Start of Stored records

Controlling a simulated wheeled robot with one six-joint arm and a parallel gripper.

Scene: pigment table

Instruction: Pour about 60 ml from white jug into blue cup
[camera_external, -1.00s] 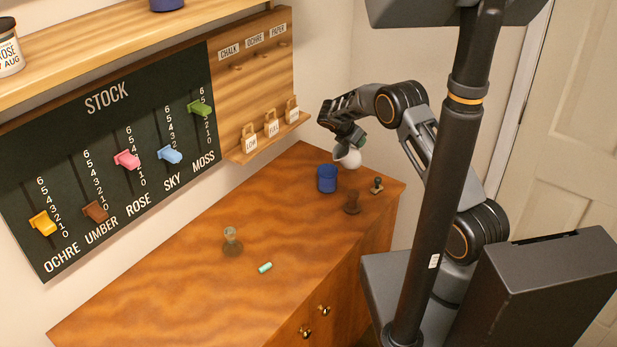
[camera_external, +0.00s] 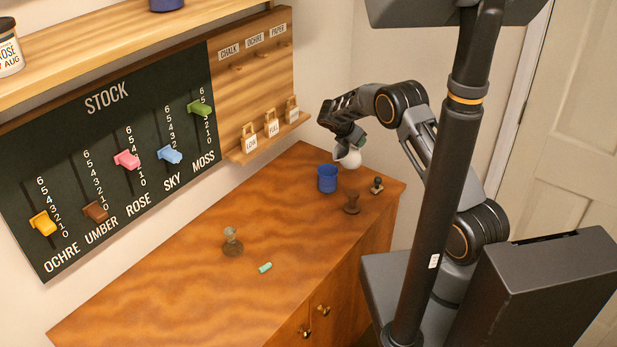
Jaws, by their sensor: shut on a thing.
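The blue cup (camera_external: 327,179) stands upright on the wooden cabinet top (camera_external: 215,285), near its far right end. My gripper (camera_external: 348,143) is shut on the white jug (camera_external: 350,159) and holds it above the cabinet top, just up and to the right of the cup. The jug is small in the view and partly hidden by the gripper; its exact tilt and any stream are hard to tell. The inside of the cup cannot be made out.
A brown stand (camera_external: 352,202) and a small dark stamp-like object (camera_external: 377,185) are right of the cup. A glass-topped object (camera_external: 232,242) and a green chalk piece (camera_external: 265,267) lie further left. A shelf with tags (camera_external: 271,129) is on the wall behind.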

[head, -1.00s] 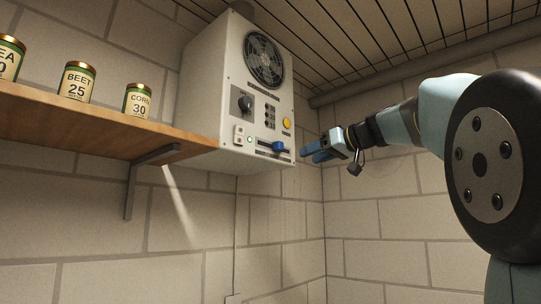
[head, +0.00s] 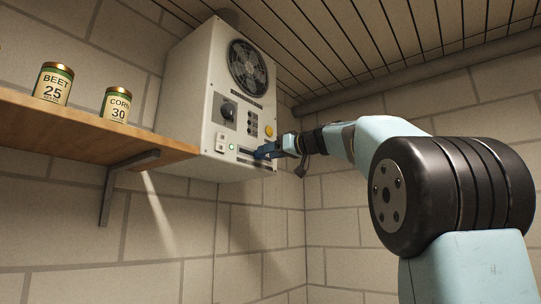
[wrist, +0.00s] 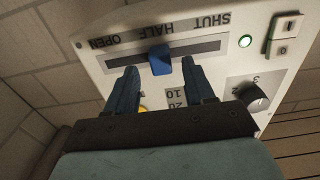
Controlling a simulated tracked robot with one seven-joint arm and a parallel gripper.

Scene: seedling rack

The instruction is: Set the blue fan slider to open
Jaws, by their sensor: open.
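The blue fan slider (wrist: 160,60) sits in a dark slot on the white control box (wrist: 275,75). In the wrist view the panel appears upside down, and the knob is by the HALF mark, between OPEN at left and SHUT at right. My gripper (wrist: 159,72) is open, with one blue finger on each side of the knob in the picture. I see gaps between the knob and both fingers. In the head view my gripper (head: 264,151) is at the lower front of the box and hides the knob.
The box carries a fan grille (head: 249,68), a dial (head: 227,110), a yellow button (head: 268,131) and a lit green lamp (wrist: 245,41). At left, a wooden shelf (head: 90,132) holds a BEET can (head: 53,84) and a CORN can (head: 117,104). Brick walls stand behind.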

End of Stored records

Direction:
Repeat, word for word and with no pictures, only the lines running from the beginning of the data to the line that contains "The instruction is: Set".

The answer:
Controlling a simulated wheeled robot with one six-joint arm and a parallel gripper.

Scene: pigment table

Instruction: Pour about 60 ml from white jug into blue cup
[camera_external, -1.00s] 
[camera_external, +0.00s] 
Jaws, by their sensor: shut on a thing.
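The blue cup (camera_external: 327,179) stands upright on the wooden cabinet top (camera_external: 215,285), near its far right end. My gripper (camera_external: 348,143) is shut on the white jug (camera_external: 350,159) and holds it above the cabinet top, just up and to the right of the cup. The jug is small in the view and partly hidden by the gripper; its exact tilt and any stream are hard to tell. The inside of the cup cannot be made out.
A brown stand (camera_external: 352,202) and a small dark stamp-like object (camera_external: 377,185) are right of the cup. A glass-topped object (camera_external: 232,242) and a green chalk piece (camera_external: 265,267) lie further left. A shelf with tags (camera_external: 271,129) is on the wall behind.

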[head, -1.00s] 
[head, +0.00s] 
[wrist, +0.00s] 
Controlling a simulated tracked robot with one seven-joint arm and a parallel gripper.

Scene: seedling rack

The instruction is: Set the blue fan slider to open

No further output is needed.